You say that you relate with the characters at some crossroads in your life. Can you pinpoint one or a few?
The toss-up between a relationship and a career, the toss-up between changing cities for the one you love, and moulding yourself to fall in love with the same person again to name a few.
The principles of dating and how millennials and GenZ see relationships have changed so much now. How much of this change do your characters reflect?
Two major changes that I see are a) the fear of missing out, and b) you tend to place your happiness above all else. Conceptually at least, I think both of these make sense. Because how do you know for sure that the person you’re with is the one? We like choice in every other aspect of our lives, so why shame the choice of partners? But of course, the flip side is that there’s a lot more anxiety and uncertainty. The second about being selfish about your own happiness has shortened the time we give to others. My characters who grow up over time reflect both changes and they eventually reach an equilibrium of sorts.
You continue your spree of releasing one story after another and they are all equally loved by your fans. What do you think connects your stories to the reader?
I have thought and obsessed about this question for a long time and I have stopped trying to find an answer. So instead, I write the book I would want to read and hope that there are enough people in the world who would want to read that exact book.
Has your idea of love changed over the years?
It has. I don’t even remember what I used to think about love when I was growing up. I will
have to read my earlier books to figure out. For me, being in love is about being charitable to each other despite the apparent flaws.
How has your idea of love, relationships and human bonding changed after you became a father? Or has it changed at all?
As cliché as it might sound, for me at least, something to look forward to, something that
gives my day purpose. Not to achieve anything great — in fact, I felt all my ambition drain out of me once I had kids, but in a nice, slow kind of way. As much as it’s a mad rush to get everything done, it’s also been calming and fun.
Tell us about the title.
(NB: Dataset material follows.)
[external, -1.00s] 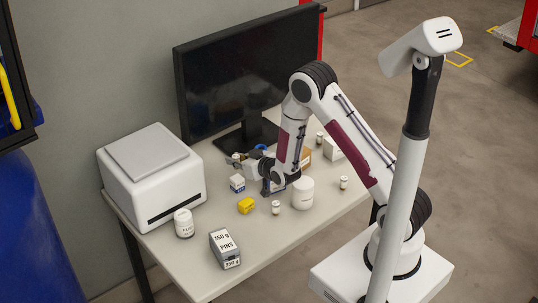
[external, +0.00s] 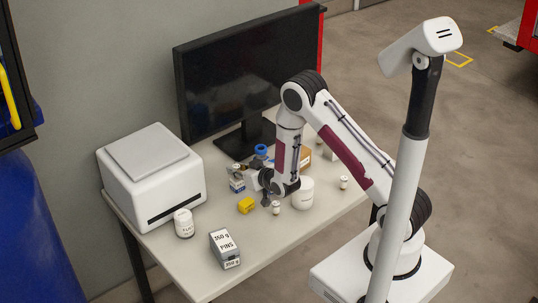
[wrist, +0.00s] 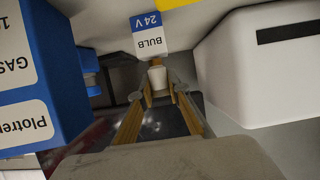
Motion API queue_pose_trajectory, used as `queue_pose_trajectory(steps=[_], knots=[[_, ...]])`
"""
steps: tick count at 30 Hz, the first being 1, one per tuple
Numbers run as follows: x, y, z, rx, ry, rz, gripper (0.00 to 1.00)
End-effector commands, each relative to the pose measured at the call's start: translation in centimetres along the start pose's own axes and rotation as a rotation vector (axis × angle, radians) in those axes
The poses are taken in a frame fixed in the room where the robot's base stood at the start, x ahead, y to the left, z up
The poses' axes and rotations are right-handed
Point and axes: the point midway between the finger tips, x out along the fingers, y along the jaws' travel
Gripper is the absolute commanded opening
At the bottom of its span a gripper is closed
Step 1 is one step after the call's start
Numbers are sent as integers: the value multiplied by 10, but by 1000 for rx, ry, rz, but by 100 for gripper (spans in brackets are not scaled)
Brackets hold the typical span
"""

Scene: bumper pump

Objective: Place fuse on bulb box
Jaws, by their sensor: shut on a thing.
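My gripper (wrist: 158,94) is shut on a small white fuse (wrist: 157,77), which sits between the two fingertips in the wrist view. The white and blue bulb box (wrist: 149,40), marked BULB 24 V, is just beyond the fuse in that view. In the external view my gripper (external: 242,171) is above the bulb box (external: 237,186) on the table, close to its top. I cannot tell whether the fuse touches the box.
A yellow object (external: 246,205), a white tub (external: 303,193) and a PINS box (external: 225,248) stand nearby. A white printer-like unit (external: 152,180) is left and the monitor (external: 250,80) behind. A large blue labelled container (wrist: 45,70) is close in the wrist view.

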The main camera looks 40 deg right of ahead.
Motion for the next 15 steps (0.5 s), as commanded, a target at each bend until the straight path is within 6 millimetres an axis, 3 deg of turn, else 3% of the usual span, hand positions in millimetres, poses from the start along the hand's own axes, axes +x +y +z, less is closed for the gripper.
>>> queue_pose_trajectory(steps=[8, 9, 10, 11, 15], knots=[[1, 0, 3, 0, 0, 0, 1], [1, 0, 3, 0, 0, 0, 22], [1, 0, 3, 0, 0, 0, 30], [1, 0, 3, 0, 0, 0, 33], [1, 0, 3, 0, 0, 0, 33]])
It keeps one wondering who you are referring to in the book.
My titles are usually kept by my editor, Vaishali Mathur, and she suggested this one as well, and I thought it was quite apt for the book. It has a nice ring to it and throws up the question: Is she the best or the worst (?) girlfriend of all time?
What’s next?
I am working on my next book. Apart from that I’m also working on an audiobook that’s going to come at the end of the year, a couple of shows. That’s all.
You also write for the screen. How different or challenging do you find that and are you working on anything new for the screen?
It’s interesting because unlike books you’re working with a team and that makes it more
dynamic and fun. Two of my shows will be released in the next few months. One of them is based on my books, the other one is an original; so I’m really excited about that.
What do you like watching on screen? Anything that you really liked recently?
I started watching The Bear and For All Mankind; both of them are pretty engaging.
What are you currently reading?
I’m trying to read a lot of books that are coming from the YA romance space in the West — Ali Hazelwood, Lynn Painter, Emily Henry, that sort of stuff.